Gagalnya Paket Rasul (Paskalis Sirajudin-Lucius Modo) diikuti juga dengan terbongkarnya Paket Anton-Kasmir (Anton Dergong-Kasmir Don). Paket Anton-Kasmir yang pernah tampak ngotot merebut dukungan Partai PKS, Gerindra dan PBB itu berakhir dengan pecah kongsi. Setelah gagal melakukan lobi-lobi politik dan tidak berhasil mendapatkan dukungan partai politik, Paket Anton-Kasmir “diamini” menjadi Paket SARDON (Pasangan calon Fransiskus Sarong dan Kasmir Don).
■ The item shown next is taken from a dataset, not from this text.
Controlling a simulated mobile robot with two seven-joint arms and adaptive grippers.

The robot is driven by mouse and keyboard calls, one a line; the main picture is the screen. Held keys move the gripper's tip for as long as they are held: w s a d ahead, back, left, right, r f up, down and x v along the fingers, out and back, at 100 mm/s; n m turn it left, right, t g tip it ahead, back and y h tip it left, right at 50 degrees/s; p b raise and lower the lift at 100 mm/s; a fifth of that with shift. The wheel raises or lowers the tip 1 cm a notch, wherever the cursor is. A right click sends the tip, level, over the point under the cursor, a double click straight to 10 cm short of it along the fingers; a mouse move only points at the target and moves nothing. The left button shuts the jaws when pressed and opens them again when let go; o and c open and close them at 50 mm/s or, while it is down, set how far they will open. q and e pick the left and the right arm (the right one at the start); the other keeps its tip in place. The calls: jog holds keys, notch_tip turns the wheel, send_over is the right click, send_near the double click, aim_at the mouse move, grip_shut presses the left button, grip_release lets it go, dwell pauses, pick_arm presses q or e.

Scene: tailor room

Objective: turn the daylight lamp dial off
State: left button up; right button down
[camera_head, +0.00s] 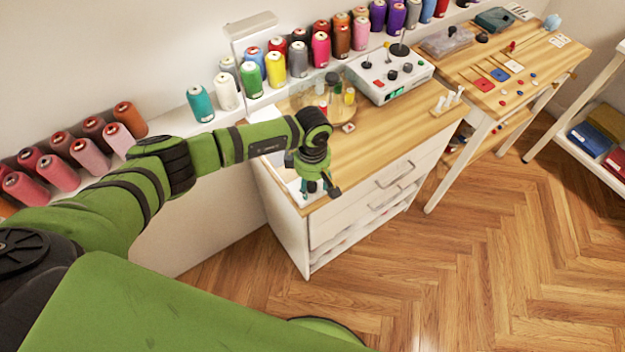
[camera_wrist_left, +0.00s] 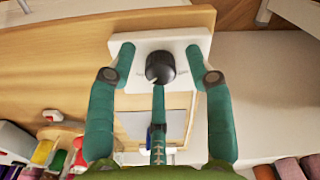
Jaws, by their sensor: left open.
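The lamp dial (camera_wrist_left: 160,66) is a round black knob on a white base plate (camera_wrist_left: 205,20) in the left wrist view. A small pale mark shows near its edge, but I cannot read the setting. My left gripper (camera_wrist_left: 160,50) is open, with a teal finger on each side of the dial. Gaps show between the fingers and the knob. In the head view my left gripper (camera_head: 318,188) points down over the front left corner of the wooden cabinet top, and it hides the dial there. A white lamp head (camera_head: 250,25) stands at the back by the wall. My right gripper is out of view.
The cabinet top (camera_head: 375,150) is clear to the right of my gripper. Behind stand small jars (camera_head: 334,92) and a grey control box (camera_head: 390,72) with knobs. Thread spools line the wall shelf. A second wooden table (camera_head: 515,70) is at right.

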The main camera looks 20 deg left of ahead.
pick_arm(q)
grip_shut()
Gagalnya Paket Anton-Kasmir melahirkan Paket Sarnas yang kemudian “rongkas” (bahasa Manggarai: bubar, pecah, hancur) menjadi SARDON. Paket SARDON menghapus Paket Sarnas (Fransiskus Sarong-Nahas Yohanes). Mantan Jurnalis Kompas Fransiskus Sarong harus melepas Ketua DPD II Golkar Manggarai Timur, Nahas Yohanes, setelah di injury time keputusan pengurus pusat Partai Golkar batal merestui politisi Nahas Yohanes sebagai calon wakil bupati. Tampaknya, Nahas Yohanes legowo atas keputusan Partai Golkar agar Fransiskus Sarong bisa berpasangan dengan Kasmir Don, anggota DPRD Matim dari Partai Gerindra, dan mencapai syarat dukungan minimal 6 kursi DPRD.
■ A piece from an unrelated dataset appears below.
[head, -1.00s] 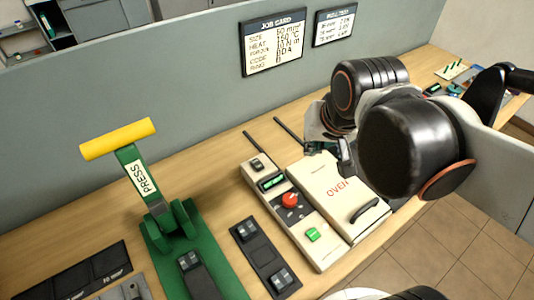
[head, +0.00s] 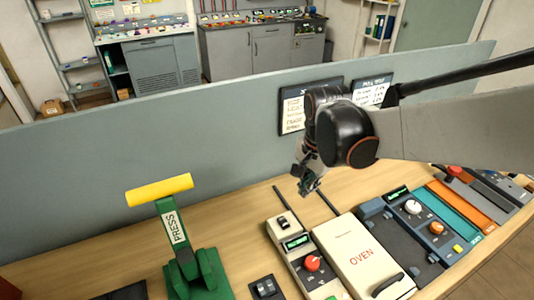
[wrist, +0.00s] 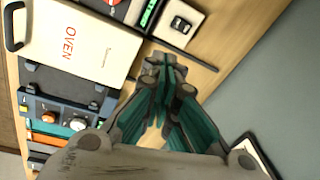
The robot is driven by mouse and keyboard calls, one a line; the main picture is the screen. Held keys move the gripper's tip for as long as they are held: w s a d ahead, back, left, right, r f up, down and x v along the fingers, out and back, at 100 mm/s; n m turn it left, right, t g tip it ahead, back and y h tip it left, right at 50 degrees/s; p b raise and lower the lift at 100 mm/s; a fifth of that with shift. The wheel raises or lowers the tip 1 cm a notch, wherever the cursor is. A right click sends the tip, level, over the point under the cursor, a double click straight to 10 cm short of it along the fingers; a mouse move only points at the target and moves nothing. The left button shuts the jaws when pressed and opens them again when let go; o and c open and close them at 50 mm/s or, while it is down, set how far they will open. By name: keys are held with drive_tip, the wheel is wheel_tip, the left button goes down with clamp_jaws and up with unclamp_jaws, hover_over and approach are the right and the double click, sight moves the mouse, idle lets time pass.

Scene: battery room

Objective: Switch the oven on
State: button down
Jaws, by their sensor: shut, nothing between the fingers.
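The oven is a cream unit on the bench. Its lid (head: 358,262), lettered OVEN, has a black handle, and the lid also shows in the wrist view (wrist: 88,52). Beside it is a control strip with a black rocker switch (head: 284,223) at its far end, a lit green display (head: 297,242) and a red knob (head: 312,263). In the wrist view, the rocker switch (wrist: 180,25) sits beyond my fingertips, to the upper right. My gripper (head: 308,188) is shut and empty, above the bench behind the oven, apart from the switch. It also shows in the wrist view (wrist: 163,65).
A green press (head: 185,262) with a yellow handle (head: 160,190) stands left of the oven. A dark blue-grey panel (head: 408,240) with knobs is to its right. A grey partition (head: 150,165) rises behind the bench. Two dark rods lie on the wood behind the oven.

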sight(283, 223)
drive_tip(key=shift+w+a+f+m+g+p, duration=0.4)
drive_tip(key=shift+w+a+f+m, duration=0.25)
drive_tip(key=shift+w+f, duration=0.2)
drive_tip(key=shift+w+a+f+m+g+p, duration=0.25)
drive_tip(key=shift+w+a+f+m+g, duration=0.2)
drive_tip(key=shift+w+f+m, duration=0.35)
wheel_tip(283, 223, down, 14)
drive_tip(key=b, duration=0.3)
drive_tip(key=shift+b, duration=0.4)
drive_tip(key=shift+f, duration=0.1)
Manakala keempat Paket (ASET, TABIR, SARDON dan Merpati) di atas berjuangan mendapatkan partai pengusung, politisi Partai PBB Bonefasius Uha “menceraikan” partai politiknya untuk maju melalui jalur non partai atau jalur independen. Dengan menggandeng mantan jurnalis Flores Pos Fransiskus Anggal, Bonefasius Uha berhasil memenuhi persyaratan jumlah minimal dukungan e-KTP atau Surat Keterangan (Suket). Pasangan calon Bonefasius Uha dan Fransiskus Anggal atau Paket NERA cukup konsisten menjaga keutuhan paket dan menjadi kontestan dalam Pilkada Matim 2018.
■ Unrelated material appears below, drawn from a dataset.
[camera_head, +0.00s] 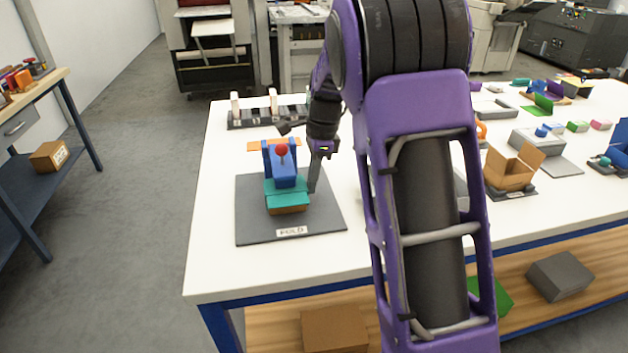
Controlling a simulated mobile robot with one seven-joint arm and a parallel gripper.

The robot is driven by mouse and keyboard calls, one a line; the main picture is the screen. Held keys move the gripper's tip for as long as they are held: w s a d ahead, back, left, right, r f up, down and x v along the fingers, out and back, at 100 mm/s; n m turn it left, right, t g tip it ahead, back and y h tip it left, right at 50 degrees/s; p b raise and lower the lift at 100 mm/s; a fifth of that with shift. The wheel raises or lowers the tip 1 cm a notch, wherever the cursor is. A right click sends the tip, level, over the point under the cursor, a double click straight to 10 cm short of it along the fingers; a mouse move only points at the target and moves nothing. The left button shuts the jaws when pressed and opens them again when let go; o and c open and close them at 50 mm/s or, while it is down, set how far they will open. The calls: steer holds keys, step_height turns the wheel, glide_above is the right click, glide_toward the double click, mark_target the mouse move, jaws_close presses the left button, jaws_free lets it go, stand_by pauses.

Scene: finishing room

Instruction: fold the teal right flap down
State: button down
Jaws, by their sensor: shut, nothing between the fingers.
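The folding fixture stands on a dark grey mat (253,222) labelled FOLD, near the table's left end. The teal flap (288,197) lies roughly level at the fixture's near side, over a brown box body (288,210). Blue upright parts (284,170) with a red knob (281,149) stand behind it. An orange flap (260,146) sticks out at the far side. My gripper (313,186) points down and is shut, just right of the teal flap and blue part. I cannot tell whether it touches the flap.
A dark rack with pale upright pieces (235,104) stands behind the mat. An open cardboard box (510,172) and other small items stand to the right. My arm hides the table's middle. The white tabletop (215,180) is bare left of the mat.

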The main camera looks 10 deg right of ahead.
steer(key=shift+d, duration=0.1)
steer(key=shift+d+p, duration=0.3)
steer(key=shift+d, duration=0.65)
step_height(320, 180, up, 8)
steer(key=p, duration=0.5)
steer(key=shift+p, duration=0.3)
Itulah lima pasangan calon yang mendaftar di KPU Manggarai Timur pada tanggal 08-10 Januari 2018 silam. Hal itu dengan sendirinya membongkar isu arogansi politik politisi tertentu yang mengklaim calon tunggal atau skenario politik “lawan kotak kosong”. Klaim politik “kotak kosong” itu adalah ciri politisi yang pre-power syndrome (merasa berkuasa sebelum berkuasa) atau karakter pribadi politisi yang cenderung otoriter. Padahal, sejatinya demokrasi politik Pilkada itu adalah sebuah cara “bermain” bersama, egaliter dan etis.
Akhirulkalam
Selebihnya, pragmatisme politik adalah perjuangan untuk menang dalam Pilkada. Sebagai sebuah proses politik kekuasaan, ada nuansa “attacking the impossible”. Bukan soal siapa kuat, tetapi siapa yang paling berpengaruh dalam meraih simpati pemilih. Betul kata lawyer Robin S. Sharma, leadership is about impact, influence and inspiration. Oleh karena itu, politisi yang dekat dengan rakyat akan menjadi pilihan rakyat. Sebab, ada kenangan, jasa, dan kedekatan yang terus berpengaruh dan menjadi inspirasi bagi masyarakat.
Akhirnya, mari berpikir untuk memilah sebelum memilih. Pilihlah dengan nurani biar Pilkada Matim berjalan damai dan menghasilkan pemimpin yang amanah dan legitimate. Ayo bersatu dan berpartisipasi untuk Manggarai Timur yang jaya!